The Maldives has issued a strong condemnation in response to the desecration of the Holy Quran in Sweden by an individual named Salwan Momika during the holy day of Eid-al-Adha.

In a press statement released on Thursday, the Maldives government said “this deeply despicable and disrespectful act hurts the religious sentiments of millions of Muslims across the world.” It expressed deep concern over the recurrence of such acts and emphasised that they cannot be justified under the pretext of freedom of speech and expression.

The statement denounced the act as a manifestation of Islamophobia, which undermines the collective efforts to promote tolerance and coexistence, and reiterated calls for an end to such abhorrent acts against Islam.

The incident in Sweden sparked protests around the Muslim world and drew widespread condemnation from Muslim nations and organisations across the globe. Calls for justice and measures to prevent similar acts of disrespect towards any religion have resonated across social media platforms and public forums.

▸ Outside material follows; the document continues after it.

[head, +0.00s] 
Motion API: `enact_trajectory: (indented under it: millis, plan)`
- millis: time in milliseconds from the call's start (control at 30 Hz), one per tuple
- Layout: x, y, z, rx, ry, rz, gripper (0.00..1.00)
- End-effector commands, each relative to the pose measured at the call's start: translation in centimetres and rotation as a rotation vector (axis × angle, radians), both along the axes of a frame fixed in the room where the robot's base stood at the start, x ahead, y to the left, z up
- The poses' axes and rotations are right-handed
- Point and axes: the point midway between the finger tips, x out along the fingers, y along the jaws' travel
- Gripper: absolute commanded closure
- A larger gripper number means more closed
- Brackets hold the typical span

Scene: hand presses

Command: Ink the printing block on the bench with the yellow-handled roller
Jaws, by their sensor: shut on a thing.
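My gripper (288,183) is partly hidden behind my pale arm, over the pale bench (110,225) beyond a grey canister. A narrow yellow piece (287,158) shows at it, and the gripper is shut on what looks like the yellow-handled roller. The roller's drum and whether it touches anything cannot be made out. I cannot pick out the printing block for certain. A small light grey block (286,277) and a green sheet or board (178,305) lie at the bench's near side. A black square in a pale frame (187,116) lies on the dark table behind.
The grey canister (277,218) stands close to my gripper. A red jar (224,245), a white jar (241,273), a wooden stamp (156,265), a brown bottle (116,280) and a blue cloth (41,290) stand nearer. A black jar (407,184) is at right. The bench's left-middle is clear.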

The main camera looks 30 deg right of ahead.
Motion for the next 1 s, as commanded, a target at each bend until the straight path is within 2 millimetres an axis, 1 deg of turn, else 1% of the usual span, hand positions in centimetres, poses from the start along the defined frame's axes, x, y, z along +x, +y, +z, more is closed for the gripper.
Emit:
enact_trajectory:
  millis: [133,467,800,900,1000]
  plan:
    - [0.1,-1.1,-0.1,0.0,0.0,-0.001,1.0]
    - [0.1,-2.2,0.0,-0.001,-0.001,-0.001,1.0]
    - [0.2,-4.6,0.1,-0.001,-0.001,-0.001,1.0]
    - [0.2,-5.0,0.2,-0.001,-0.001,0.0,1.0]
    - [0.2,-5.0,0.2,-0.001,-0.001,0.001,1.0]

Turkey, a country known for its strong ties with Sweden, called the desecration of the Quran “despicable” and criticised Sweden’s decision to allow such acts under the pretext of freedom of expression. Turkish Foreign Minister Hakan Fidan urged the international community not to turn a blind eye to such atrocious acts.

Morocco went beyond a mere statement of condemnation and recalled its ambassador to Sweden indefinitely. The kingdom’s foreign ministry expressed its strong condemnation of the attack and rejected the unacceptable act.

Russia‘s special representative of the Ministry of Foreign Affairs on cooperation in the field of observance of the right to freedom of religion, Gennady Askaldovich, stated that impunity for such incidents can lead to catastrophic consequences. He called on the international community to jointly oppose these violations of believers’ rights.

The United States State Department expressed opposition to the burning of the Quran while also urging Turkey to approve Sweden’s NATO bid. The spokesperson highlighted that the burning of religious texts is disrespectful and hurtful.

Iran‘s foreign ministry spokesperson condemned the incident as provocative, ill-considered, and unacceptable. Iran urged the Swedish government to prevent the repetition of such insults to Islamic sanctities and consider the principles of responsibility and accountability.

Saudi Arabia, Egypt, Iraq, Jordan, Kuwait, Yemen, Syria, and, Palestine were among the countries that also strongly condemned the burning. They expressed their deep concern, rejected the act as an attack on religious beliefs, and called for an end to repeated abuses and the promotion of hatred and extremism.